BEGIN THE INPUT
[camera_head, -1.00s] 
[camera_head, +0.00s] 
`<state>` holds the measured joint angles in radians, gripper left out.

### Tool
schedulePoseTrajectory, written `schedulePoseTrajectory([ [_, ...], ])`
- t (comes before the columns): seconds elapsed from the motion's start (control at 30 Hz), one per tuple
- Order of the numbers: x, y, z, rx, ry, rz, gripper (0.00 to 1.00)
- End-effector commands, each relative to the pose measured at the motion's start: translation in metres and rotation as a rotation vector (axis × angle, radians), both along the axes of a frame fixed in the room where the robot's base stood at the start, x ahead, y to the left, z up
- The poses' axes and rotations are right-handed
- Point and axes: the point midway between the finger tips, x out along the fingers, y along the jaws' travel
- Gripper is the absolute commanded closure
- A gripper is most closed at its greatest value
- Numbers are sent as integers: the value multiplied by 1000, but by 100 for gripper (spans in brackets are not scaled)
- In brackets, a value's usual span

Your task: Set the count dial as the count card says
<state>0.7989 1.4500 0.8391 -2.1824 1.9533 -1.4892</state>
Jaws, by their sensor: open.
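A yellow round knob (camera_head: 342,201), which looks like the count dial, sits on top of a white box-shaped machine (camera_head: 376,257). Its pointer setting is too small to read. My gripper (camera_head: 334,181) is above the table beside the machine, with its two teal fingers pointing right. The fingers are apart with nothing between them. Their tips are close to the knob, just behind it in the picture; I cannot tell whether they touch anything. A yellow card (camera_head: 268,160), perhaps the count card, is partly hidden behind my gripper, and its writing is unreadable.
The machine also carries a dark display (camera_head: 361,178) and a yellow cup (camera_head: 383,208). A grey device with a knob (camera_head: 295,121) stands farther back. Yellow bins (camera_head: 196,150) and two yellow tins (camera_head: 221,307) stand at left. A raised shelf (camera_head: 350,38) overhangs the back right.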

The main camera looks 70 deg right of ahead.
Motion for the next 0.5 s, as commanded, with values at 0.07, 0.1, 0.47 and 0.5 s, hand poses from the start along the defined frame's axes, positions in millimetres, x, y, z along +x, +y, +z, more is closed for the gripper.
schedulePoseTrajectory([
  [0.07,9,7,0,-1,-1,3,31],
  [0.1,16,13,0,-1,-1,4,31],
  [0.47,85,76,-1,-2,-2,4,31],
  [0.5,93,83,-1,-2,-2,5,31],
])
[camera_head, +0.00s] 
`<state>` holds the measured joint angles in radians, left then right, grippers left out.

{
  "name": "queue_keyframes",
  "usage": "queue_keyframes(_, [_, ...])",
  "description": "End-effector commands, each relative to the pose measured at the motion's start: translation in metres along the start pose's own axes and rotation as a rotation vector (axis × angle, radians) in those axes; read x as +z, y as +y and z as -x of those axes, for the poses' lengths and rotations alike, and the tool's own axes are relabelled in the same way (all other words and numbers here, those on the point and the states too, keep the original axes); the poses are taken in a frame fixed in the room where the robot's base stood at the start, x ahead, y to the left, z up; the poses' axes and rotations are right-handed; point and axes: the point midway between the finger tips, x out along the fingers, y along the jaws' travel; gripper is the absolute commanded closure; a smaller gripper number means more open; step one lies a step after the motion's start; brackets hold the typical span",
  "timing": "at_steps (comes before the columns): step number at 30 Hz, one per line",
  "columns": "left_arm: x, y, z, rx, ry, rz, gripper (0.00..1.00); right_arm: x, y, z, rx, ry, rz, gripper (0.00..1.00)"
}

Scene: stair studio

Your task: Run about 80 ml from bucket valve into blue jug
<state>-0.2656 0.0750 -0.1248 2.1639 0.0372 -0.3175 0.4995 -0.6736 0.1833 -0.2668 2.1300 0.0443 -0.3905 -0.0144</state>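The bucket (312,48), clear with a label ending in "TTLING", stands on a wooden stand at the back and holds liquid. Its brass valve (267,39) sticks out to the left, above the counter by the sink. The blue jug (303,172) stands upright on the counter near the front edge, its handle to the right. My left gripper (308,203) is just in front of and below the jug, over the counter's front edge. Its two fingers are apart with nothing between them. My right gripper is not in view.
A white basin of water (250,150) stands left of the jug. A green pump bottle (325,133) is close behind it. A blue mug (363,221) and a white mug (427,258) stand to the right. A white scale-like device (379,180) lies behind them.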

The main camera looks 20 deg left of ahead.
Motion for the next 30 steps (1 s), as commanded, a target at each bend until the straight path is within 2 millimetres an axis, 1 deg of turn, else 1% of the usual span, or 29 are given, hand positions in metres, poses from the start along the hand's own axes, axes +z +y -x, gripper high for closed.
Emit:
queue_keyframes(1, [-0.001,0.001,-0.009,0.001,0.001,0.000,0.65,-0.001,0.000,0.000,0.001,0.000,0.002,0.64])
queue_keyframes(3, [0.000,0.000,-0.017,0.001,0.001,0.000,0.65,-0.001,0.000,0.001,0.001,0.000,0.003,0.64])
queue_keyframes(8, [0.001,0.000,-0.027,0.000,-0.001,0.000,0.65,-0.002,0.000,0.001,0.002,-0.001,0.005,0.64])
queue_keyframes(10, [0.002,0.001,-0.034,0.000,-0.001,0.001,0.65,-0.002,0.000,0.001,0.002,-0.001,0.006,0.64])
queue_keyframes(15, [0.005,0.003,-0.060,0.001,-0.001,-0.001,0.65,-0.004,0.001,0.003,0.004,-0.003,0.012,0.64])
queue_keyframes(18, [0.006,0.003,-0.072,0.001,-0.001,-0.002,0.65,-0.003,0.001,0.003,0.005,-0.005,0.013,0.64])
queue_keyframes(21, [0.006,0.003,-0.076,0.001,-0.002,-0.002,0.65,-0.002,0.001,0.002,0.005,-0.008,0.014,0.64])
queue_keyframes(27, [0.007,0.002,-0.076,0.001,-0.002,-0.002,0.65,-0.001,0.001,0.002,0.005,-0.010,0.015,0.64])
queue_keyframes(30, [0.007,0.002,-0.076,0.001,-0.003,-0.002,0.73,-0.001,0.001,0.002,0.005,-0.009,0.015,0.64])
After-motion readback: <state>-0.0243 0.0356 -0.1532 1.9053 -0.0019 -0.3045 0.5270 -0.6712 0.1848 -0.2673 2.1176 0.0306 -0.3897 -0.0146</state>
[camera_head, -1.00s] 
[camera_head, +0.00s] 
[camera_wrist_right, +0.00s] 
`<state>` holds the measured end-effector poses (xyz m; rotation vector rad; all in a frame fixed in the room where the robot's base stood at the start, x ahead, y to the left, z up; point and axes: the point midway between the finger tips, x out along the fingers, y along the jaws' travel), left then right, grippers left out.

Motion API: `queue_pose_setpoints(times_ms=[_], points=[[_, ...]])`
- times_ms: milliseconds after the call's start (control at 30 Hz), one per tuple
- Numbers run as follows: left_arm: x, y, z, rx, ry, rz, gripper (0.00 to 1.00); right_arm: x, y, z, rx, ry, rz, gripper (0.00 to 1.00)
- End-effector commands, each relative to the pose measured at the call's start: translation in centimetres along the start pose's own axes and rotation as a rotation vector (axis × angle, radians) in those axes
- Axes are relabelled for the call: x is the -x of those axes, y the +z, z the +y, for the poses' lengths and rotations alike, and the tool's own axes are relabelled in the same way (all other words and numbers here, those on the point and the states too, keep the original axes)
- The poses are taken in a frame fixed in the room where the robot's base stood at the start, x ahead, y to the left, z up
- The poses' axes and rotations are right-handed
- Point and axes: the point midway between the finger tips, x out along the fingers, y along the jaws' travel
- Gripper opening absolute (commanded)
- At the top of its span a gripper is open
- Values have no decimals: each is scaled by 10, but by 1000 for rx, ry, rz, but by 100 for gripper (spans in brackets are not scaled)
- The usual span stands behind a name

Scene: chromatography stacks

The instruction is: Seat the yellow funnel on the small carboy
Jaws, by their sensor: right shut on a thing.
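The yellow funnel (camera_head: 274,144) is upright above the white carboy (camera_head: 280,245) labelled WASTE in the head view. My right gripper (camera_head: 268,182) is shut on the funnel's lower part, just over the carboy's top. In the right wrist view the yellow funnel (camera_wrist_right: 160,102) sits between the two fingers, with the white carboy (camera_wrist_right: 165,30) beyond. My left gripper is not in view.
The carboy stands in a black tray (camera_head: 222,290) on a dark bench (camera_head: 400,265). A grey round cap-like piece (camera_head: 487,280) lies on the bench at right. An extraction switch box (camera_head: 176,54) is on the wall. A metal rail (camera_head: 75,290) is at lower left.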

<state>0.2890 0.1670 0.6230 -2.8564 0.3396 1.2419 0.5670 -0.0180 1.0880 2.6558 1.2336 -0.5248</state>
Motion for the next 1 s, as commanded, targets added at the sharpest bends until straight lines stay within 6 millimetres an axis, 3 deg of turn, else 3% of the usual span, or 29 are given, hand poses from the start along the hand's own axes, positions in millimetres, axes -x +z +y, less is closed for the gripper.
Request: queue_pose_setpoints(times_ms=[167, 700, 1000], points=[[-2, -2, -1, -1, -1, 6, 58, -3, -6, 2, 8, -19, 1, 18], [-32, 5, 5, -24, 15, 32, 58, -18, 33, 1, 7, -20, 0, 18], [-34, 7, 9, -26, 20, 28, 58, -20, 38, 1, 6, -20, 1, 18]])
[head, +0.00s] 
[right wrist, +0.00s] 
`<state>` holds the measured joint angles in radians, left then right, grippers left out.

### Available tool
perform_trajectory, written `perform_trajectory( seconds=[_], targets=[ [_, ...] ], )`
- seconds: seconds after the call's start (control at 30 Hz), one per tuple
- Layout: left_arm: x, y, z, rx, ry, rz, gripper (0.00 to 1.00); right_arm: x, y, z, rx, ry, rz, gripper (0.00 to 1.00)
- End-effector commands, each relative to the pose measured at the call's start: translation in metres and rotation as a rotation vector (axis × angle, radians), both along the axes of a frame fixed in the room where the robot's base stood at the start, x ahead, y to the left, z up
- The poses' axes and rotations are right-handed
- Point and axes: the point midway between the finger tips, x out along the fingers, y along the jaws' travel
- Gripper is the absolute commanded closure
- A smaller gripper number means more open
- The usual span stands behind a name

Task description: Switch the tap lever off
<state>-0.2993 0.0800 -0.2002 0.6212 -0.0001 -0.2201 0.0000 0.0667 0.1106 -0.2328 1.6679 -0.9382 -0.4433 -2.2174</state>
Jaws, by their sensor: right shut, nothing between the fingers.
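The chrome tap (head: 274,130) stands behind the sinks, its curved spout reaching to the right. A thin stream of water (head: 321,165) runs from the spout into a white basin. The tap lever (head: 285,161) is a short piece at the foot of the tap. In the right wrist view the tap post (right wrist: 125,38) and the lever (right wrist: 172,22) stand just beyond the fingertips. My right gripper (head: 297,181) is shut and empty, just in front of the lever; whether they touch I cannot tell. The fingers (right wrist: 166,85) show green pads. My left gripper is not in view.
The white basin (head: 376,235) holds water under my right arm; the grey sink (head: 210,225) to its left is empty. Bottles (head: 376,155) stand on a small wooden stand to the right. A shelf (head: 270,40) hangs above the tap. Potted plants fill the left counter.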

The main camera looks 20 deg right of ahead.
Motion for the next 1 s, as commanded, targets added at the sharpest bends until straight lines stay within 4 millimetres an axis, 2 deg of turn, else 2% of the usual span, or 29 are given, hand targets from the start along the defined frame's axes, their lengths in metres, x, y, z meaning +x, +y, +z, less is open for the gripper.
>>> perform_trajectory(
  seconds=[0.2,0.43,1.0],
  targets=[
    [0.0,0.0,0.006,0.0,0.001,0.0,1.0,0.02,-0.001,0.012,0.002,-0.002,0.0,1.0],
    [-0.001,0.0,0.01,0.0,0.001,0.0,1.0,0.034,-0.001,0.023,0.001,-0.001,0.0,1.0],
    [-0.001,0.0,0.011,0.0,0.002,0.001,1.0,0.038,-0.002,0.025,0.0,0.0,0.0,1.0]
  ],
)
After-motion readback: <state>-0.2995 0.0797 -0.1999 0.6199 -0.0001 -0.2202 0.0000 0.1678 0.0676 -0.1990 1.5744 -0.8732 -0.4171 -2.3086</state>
END THE INPUT
DIRECTION => Emit, unaltered, the lines from the top of the listing down through the line that holds "<state>0.7989 1.4500 0.8391"; emit nothing else.

TASK RESULT =>
[camera_head, -1.00s] 
[camera_head, +0.00s] 
`<state>` holds the measured joint angles in radians, gripper left out.

### Tool
schedulePoseTrajectory, written `schedulePoseTrajectory([ [_, ...], ])`
- t (comes before the columns): seconds elapsed from the motion's start (control at 30 Hz), one per tuple
- Order of the numbers: x, y, z, rx, ry, rz, gripper (0.00 to 1.00)
- End-effector commands, each relative to the pose measured at the motion's start: translation in metres and rotation as a rotation vector (axis × angle, radians), both along the axes of a frame fixed in the room where the robot's base stood at the start, x ahead, y to the left, z up
- The poses' axes and rotations are right-handed
- Point and axes: the point midway between the finger tips, x out along the fingers, y along the jaws' travel
- Gripper is the absolute commanded closure
- A gripper is most closed at its greatest value
- Numbers are sent as integers: the value multiplied by 1000, but by 100 for gripper (spans in brackets are not scaled)
- In brackets, a value's usual span

Your task: Set the count dial as the count card says
<state>0.7989 1.4500 0.8391 -2.1824 1.9533 -1.4892</state>

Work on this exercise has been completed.